The Company may issue up to $72,500,000 aggregate principal amount of its new 8.5% Convertible
Senior Subordinated Notes due 2012 (the New Notes). The Company may issue the New Notes in one or
more exchange transactions with holders (the Holders) of the Companys existing 8.5% Convertible
Senior Subordinated Notes due 2010 (the Old Notes) pursuant to one or more exchange
agreements, the form of which is filed as Exhibit T3.1 hereto and which is incorporated herein by
reference. The New Notes will be issued under the indenture (the Indenture) to be qualified by
this Application for Qualification on Form T-3 (the Application). No exchanges of Old Notes will
be accepted, and no New Notes will be issued, before the effectiveness of this Application.
The New Notes will be issued by the Company to the Holders in reliance on the exemption provided in
Section 3(a)(9) of the Securities Act of 1933, as amended.

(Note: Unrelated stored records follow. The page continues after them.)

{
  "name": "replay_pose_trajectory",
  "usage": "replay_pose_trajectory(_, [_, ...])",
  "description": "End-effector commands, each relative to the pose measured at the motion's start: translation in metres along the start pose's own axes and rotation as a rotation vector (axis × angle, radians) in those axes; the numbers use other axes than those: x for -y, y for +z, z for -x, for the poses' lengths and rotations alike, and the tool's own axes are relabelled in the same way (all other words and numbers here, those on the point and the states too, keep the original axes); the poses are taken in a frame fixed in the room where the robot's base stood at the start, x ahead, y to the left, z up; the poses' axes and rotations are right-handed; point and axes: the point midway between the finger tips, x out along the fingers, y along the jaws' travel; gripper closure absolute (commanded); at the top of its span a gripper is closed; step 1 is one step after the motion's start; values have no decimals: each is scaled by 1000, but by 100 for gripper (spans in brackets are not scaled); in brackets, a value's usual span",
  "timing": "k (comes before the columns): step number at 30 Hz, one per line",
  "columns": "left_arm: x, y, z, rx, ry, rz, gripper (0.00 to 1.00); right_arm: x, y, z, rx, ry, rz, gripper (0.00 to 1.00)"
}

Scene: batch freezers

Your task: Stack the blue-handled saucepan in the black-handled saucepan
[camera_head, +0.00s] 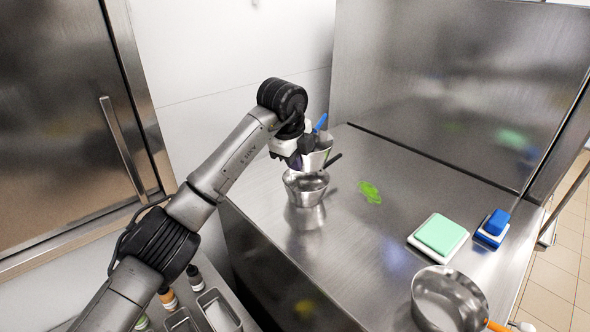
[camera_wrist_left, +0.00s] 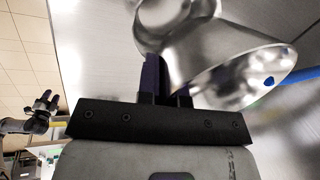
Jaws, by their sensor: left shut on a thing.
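The blue-handled saucepan (camera_head: 318,158) is steel, with its blue handle pointing up and back. My left gripper (camera_head: 297,160) is shut on its wall and holds it above the black-handled saucepan (camera_head: 305,190), slightly to the right. That pan stands upright on the steel counter, its black handle pointing back right. The two pans overlap in the head view, so I cannot tell whether they touch. In the left wrist view, steel pan wall (camera_wrist_left: 235,55) shows at the fingers, with a blue spot near its rim. My right gripper (camera_wrist_left: 42,108) appears small at the left there; its jaws are unclear.
A saucepan with an orange handle (camera_head: 447,300) stands at the counter's front right. A green pad on a white base (camera_head: 440,235) and a blue block (camera_head: 494,226) lie behind it. A green patch (camera_head: 369,192) lies right of the pans. Bottles (camera_head: 168,298) stand lower left.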

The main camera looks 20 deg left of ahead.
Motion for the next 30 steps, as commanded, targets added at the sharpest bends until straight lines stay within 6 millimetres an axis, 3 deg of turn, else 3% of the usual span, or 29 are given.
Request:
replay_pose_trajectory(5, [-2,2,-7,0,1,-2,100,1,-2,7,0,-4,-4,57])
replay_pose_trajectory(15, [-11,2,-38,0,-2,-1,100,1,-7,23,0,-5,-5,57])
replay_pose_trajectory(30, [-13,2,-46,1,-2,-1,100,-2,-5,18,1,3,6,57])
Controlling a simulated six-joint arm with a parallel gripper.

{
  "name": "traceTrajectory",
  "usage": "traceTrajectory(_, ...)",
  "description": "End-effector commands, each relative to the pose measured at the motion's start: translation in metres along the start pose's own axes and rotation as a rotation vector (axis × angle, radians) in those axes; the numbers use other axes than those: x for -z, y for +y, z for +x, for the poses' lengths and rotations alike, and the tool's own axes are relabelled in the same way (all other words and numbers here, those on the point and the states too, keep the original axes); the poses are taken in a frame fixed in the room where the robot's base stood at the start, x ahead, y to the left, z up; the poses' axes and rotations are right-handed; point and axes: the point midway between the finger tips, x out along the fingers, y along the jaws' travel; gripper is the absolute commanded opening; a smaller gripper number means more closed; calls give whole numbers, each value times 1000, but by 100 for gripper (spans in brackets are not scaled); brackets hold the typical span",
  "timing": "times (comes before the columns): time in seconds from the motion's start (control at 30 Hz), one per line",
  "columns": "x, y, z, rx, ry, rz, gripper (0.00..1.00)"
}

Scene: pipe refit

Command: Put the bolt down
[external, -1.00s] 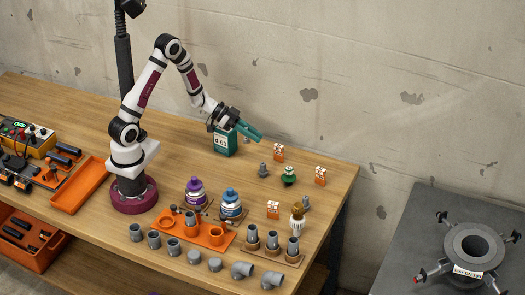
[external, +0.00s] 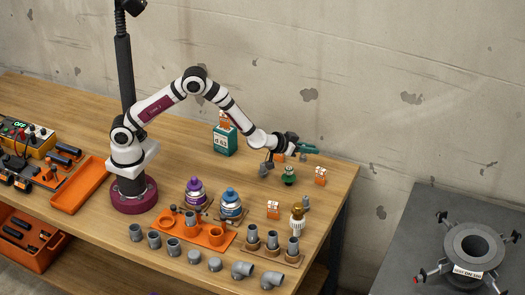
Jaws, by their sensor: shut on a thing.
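My gripper (external: 312,149), with teal fingers, is over the right back part of the wooden table, pointing right. It is shut on the bolt, which is too small and too hidden by the fingers to make out. A grey fitting (external: 264,169) stands on the table to the left of and below the gripper. A small green-and-white item (external: 289,176) stands in front of the gripper. An orange-and-white block (external: 279,157) is partly hidden under my wrist. Another orange-and-white block (external: 320,176) stands below and right of the fingertips.
A teal container (external: 225,141) stands at the back. Purple (external: 195,191) and blue (external: 231,203) bottles, an orange rack (external: 216,238) and several grey pipe fittings line the front. A third orange-and-white block (external: 273,209) stands nearer. The table's right edge is close; a grey stand (external: 406,236) is beyond.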

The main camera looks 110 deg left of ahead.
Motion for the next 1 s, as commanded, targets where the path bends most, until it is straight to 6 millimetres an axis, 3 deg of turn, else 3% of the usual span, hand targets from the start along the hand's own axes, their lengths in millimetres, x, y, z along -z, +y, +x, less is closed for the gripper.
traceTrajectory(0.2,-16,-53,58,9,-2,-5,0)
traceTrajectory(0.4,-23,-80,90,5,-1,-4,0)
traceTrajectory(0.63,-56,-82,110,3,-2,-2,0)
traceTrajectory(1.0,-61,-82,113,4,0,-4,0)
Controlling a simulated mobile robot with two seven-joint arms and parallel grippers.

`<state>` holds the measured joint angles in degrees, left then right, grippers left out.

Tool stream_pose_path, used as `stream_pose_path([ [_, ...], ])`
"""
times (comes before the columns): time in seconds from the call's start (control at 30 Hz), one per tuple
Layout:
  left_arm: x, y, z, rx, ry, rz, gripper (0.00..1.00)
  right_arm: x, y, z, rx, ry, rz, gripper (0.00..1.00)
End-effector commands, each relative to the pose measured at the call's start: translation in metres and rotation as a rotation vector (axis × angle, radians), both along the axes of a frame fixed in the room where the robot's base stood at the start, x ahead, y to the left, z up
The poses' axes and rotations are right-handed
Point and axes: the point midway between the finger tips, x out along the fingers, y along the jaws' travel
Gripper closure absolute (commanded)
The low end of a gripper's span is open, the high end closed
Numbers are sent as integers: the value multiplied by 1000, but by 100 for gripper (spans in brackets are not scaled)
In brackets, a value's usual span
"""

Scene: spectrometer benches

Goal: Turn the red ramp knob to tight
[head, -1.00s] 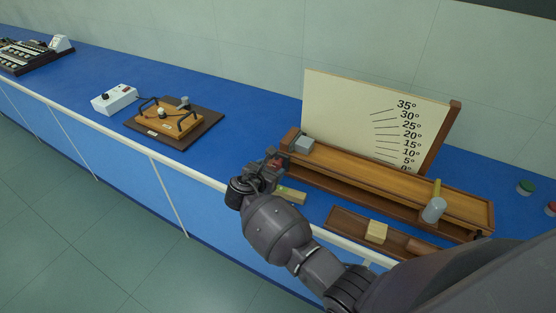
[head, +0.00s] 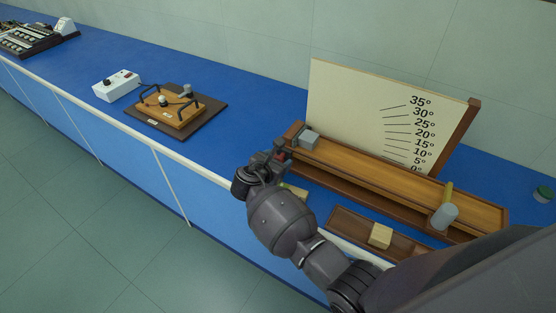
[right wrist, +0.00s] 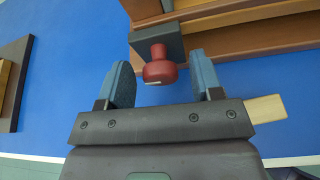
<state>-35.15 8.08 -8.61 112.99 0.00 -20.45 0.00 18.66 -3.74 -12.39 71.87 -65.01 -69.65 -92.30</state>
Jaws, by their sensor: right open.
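The red ramp knob (right wrist: 159,70) sticks out from a dark grey block on the end of the wooden ramp (right wrist: 275,35). A small pale mark shows on the knob's near rim. My right gripper (right wrist: 162,76) is open, with one blue-grey finger on each side of the knob and a gap on both sides. In the head view, my right gripper (head: 272,163) is at the ramp's left end and mostly hides the knob. The ramp (head: 400,182) lies in front of a board with angle marks (head: 360,110). My left gripper is not in view.
A wooden tray (head: 345,222) with a pale block (head: 380,236) lies before the ramp. A grey cylinder (head: 443,216) stands by the ramp's right part. A wooden device (head: 172,112) and a white box (head: 116,86) are to the left. Blue bench top is clear between.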

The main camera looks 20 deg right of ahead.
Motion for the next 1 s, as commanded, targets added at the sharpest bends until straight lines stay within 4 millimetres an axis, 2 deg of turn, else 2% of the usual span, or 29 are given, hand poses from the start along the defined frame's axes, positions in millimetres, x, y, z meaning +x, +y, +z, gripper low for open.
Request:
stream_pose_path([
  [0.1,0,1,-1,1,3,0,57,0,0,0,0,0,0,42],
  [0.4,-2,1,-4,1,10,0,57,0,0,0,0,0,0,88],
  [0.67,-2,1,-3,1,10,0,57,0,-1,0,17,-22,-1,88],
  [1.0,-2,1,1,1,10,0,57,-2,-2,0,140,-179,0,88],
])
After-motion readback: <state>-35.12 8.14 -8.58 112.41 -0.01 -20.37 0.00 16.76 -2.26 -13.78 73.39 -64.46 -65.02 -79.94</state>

No sales of securities of the same class
as the New Notes have been or are to be made by the Company by or through an underwriter at or
about the same time as the Exchange for which the exemption is claimed. No consideration has been,
or is to be, given, directly or indirectly, to any person in connection with such exchange, except
for payment by the Company of the fees and expenses of its legal advisors for their legal services
and Wells Fargo Bank, National Association, for its services as trustee under the Indenture. None
of the Holders has made or will be requested to make any cash payment to the Company in connection
with such exchange, other than payment of any applicable taxes.
AFFILIATIONS
ITEM 3. AFFILIATES.
For purposes of this Application only, the Companys directors and executive officers may be deemed
to be affiliates of the Company. See Item 4 Directors and Executive Officers for a list of the
Companys directors and executive officers, which is incorporated herein by reference.
The following is a list of entities that may be deemed affiliates of the Company as of the date of
this Application. The Company owns, directly or indirectly, 100% of the outstanding capital stock
of each of its subsidiaries, except where otherwise indicated.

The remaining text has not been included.